John Evelyn’s diary is a classic of its kind. His diary is closer to a memoir than a diary, as he starts the book with a description of his family and his childhood home. The first volume is devoted to Evelyn’s Grand Tour. Evelyn spent about three years, from 1644 to 1647, in continental Europe, partly to escape the turbulence in his own country at the time and partly to further educate himself, driven by his curiosity about other cultures and languages.
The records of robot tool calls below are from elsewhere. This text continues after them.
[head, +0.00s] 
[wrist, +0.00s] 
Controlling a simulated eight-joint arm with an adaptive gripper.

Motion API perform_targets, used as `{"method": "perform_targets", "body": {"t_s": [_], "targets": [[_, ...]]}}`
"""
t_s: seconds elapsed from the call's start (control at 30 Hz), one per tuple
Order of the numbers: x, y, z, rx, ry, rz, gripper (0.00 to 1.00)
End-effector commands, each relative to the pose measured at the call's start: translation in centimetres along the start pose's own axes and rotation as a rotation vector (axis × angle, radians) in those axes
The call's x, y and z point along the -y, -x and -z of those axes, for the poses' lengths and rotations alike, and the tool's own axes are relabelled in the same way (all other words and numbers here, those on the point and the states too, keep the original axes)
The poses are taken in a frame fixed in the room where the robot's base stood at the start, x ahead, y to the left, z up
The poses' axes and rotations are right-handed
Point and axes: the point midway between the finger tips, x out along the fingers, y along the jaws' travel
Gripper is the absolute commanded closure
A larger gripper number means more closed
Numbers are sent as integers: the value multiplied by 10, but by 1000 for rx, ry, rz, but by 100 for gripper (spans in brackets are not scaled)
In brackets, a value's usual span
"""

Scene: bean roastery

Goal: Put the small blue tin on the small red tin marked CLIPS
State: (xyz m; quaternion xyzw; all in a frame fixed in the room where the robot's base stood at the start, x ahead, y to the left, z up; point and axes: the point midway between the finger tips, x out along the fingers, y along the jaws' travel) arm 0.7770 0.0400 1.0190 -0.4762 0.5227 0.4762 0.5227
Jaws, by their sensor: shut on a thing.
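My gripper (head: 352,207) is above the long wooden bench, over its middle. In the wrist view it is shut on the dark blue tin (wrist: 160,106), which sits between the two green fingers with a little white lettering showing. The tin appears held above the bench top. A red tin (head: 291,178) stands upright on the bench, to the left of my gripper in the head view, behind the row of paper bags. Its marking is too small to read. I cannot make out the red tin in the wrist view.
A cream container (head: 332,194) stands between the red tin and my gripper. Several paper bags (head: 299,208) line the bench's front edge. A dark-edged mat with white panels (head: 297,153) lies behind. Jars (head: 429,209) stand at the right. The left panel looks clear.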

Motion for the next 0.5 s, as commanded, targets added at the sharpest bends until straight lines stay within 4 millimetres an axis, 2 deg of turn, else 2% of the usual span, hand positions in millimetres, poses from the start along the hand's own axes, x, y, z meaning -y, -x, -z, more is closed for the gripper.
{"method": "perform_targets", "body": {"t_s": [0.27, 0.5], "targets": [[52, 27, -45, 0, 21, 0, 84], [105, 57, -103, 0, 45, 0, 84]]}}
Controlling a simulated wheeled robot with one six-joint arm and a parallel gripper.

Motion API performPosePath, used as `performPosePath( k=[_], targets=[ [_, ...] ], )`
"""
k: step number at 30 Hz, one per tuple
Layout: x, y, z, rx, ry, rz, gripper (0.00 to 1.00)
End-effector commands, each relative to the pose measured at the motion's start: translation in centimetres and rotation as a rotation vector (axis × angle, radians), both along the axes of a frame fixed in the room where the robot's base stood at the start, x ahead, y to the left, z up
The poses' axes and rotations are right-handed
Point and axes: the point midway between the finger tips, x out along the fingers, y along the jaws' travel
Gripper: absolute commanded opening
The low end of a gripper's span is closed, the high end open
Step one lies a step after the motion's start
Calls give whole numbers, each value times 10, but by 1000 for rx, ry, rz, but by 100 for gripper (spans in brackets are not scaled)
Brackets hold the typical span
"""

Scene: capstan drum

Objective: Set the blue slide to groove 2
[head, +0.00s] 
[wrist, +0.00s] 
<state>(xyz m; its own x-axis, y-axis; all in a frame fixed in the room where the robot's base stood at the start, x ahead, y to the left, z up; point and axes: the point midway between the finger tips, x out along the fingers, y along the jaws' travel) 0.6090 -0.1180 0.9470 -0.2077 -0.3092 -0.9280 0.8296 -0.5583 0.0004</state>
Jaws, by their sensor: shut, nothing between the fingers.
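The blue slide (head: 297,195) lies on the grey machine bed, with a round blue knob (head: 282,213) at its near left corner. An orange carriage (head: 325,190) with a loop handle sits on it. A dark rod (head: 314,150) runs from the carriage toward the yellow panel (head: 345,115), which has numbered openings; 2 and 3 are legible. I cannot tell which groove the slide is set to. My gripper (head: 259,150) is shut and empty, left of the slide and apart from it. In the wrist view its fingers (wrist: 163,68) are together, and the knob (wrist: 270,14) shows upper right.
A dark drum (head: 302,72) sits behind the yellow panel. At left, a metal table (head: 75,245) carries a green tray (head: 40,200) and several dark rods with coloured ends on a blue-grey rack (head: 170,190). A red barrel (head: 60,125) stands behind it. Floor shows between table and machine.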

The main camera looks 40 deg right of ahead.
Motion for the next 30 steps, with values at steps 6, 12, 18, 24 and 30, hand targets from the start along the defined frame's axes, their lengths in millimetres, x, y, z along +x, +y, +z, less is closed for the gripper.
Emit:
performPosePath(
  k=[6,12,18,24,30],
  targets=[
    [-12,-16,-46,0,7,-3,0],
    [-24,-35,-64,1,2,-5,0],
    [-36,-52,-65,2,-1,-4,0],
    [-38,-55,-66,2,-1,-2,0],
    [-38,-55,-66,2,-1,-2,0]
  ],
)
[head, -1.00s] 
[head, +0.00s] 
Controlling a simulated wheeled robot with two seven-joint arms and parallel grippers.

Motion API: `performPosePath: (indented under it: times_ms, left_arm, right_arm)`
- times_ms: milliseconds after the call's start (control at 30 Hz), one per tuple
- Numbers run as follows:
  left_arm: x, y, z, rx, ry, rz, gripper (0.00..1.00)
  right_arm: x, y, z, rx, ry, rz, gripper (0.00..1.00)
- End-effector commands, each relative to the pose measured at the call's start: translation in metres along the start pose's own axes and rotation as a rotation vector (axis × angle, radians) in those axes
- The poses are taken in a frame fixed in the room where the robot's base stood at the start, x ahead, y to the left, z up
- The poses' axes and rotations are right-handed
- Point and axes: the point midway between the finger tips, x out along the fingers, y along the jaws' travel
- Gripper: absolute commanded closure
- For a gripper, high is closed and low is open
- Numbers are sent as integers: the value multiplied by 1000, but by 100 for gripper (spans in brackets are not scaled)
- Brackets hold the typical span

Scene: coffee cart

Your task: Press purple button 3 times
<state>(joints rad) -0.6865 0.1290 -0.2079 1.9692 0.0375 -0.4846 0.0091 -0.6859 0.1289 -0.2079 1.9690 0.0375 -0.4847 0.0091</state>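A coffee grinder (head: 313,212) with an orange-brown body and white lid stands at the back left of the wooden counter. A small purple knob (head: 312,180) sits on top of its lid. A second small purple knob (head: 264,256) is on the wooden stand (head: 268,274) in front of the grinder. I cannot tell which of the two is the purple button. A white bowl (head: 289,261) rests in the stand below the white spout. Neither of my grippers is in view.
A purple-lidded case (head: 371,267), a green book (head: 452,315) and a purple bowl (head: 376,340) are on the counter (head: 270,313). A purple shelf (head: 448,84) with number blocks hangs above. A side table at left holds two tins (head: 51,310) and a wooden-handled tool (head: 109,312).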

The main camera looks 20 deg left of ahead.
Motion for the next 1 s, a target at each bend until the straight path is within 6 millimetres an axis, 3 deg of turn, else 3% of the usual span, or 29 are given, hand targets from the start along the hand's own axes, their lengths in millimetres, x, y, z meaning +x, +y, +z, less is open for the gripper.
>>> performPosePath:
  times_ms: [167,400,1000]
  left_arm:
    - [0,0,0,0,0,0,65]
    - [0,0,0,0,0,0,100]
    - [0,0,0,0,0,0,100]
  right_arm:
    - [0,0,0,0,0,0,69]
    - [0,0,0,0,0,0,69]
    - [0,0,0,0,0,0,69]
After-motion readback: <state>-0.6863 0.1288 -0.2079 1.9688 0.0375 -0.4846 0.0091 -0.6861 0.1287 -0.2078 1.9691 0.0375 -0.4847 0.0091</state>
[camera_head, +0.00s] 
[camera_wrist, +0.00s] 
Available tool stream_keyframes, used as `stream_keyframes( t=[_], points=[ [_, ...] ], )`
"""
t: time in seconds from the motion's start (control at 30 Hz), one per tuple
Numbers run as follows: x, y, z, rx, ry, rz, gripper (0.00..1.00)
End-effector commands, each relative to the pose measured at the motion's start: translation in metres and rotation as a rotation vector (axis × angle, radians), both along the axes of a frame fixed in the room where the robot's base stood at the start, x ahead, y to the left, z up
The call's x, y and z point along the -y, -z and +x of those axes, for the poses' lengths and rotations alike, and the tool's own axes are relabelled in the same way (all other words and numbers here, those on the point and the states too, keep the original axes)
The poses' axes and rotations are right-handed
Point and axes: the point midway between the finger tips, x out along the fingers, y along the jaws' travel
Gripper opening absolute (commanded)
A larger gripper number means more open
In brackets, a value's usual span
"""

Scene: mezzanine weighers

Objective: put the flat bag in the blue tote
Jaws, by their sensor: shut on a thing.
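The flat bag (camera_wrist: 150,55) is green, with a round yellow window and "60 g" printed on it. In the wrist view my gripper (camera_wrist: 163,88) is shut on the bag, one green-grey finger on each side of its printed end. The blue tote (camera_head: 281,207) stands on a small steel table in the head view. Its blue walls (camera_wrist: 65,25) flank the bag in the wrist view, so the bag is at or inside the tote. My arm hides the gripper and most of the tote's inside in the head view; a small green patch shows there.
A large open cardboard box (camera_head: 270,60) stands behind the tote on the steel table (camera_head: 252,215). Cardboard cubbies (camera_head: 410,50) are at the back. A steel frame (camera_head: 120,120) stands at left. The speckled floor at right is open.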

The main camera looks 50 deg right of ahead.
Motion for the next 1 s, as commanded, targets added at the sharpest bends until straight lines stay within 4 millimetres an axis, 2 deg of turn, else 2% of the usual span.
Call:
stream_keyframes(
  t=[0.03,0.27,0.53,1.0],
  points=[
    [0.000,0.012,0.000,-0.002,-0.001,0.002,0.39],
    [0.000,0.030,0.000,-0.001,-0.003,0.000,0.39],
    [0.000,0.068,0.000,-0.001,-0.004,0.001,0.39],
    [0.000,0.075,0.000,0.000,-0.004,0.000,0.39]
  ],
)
His journey started in France where he sailed from Cannes to Genoa and reached Pisa in October 1644. He thinks highly of Pisa, writing that the city is “as much worth seeing as any in Italy.” Similar to other travel logs of the time, he writes about the square that would later be known as Piazza dei Miracoli. When describing the Campo Santo, he briefly mentions the associated legend of the holy earth. Unlike others though, he writes that the earth consumes bodies in forty hours, not twenty-four hours as in the writings by Dallington and Futternbach. Considering that Evelyn borrowed from and referred to other travel diaries as he was writing his own, it is possible that he may have mistakenly taken this number from a description of the Campo Santo in Rome.
 John Evelyn, The Diary of John Evelyn, ed. William Bray (New York/London: Walter Dunne, 1901), 126-127.
 Ibid., 135.
 Maczak, Antoni, Travel in Early Modern Europe (Cornwall: Polity Press, 1995), 185.Evelyn_Diary_1644_Pisa_marked
Edition: John Evelyn, The Diary of John Evelyn, ed. William Bray (New York/London: Walter Dunne, 1901), 136.
“The cemetery called Campo Santo is made of divers galley ladings of earth formerly brought from Jerusalem, said to be of such a nature, as to consume bodies in forty hours. ‘Tis cloistered with marble arches; and here lies buried the learned Philip Decius who taught in this University.”